Par conséquent, à moins de modifier les traités européens – une procédure d’ailleurs toute aussi lourde – l’Ukraine ne peut adhérer « sans délai » à l’Union européenne comme l’a demandé son président, même si l’ensemble des États membres l’acceptaient. Or, même à ce niveau-là, la situation est plus complexe que ça, comme le rappelle Jean-François Rapin : « Les Russes contestaient un rapprochement de l’OTAN et de l’Ukraine pour ne pas avoir l’OTAN à leur porte, on rentrerait peut-être dans le même processus avec une adhésion à l’UE… Il faut savoir raison garder, même si l’on a un devoir de soutien envers l’Ukraine et un devoir de ne rien concéder aux Russes. » Le président de la commission des Affaires européennes rappelle que, même au sein de l’Union européenne, « le processus d’adhésion est source de discussions, certains sont favorables à des intégrations très rapides et d’autres sont plus frugaux. » Bref, comme souvent au sein de l’UE, toute évolution devra être négociée pas à pas : « C’est resté dans les gênes de l’UE d’avoir à travailler pour forger un consensus entre les 27. »

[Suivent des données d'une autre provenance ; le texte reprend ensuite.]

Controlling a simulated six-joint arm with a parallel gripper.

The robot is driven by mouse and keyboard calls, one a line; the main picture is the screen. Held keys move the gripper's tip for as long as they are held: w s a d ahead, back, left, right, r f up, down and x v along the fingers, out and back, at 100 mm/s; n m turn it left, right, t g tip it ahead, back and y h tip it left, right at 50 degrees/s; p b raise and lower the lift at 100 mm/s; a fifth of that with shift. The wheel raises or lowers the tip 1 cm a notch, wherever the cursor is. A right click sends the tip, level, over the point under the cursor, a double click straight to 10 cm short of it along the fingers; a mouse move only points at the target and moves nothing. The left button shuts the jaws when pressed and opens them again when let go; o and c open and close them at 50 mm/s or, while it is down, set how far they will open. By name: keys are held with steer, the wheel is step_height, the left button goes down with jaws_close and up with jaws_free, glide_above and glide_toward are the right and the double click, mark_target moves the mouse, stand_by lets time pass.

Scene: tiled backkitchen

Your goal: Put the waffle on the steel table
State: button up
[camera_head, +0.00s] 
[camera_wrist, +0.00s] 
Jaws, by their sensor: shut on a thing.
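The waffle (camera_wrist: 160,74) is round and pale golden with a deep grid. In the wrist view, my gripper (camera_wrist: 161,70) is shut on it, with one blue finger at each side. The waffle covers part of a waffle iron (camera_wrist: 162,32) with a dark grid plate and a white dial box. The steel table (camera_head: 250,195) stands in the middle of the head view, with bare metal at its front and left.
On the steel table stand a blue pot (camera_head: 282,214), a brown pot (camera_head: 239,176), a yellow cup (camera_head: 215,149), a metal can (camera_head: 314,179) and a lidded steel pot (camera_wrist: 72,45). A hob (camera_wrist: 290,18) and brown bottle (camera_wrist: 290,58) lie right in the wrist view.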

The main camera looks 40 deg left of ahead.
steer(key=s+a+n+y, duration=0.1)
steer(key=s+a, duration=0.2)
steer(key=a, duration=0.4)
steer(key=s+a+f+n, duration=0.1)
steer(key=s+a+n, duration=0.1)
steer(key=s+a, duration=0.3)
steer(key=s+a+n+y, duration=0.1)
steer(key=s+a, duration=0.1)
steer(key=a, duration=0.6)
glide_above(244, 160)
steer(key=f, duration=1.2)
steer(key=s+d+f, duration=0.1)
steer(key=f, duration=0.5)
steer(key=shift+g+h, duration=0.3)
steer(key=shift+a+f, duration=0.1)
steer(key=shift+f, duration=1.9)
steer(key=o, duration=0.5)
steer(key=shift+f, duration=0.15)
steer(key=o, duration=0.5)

Pour autant, Jean-François Rapin ne veut pas minimiser les évolutions récentes au sein de l’Union européenne : « Aujourd’hui l’Europe va réapprendre à fonctionner différemment, peut-être avec moins d’inertie. La crise sanitaire a montré qu’il faut une capacité de réaction face à une situation technocratique difficile. Face à une guerre qui se déclenche à ses frontières, l’UE fait ses armes sur le sujet. » À plus court terme, la priorité est « que les combats s’arrêtent », pour le sénateur du Pas-de-Calais, qui en fait « le premier chantier diplomatique » de l’Union européenne, et pas l’adhésion de l’Ukraine. De même, Jean-Yves Le Drian a annoncé lundi 28 février dernier la création d’un « hub humanitaire » en Pologne, pour « coordonner l’aide humanitaire et l’accueil des réfugiés en Europe. » Une urgence autrement plus pressante qu’une éventuelle l’adhésion de l’Ukraine à l’UE pour Jean-François Rapin, qui juge sobrement que « l’exode actuel ne sera pas un petit exode. » Alors qu’Emmanuel Macron avait fait de la politique migratoire l’une des priorités de la présidence française du Conseil de l’Union européenne, le sujet semble plus que jamais à l’agenda de l’UE.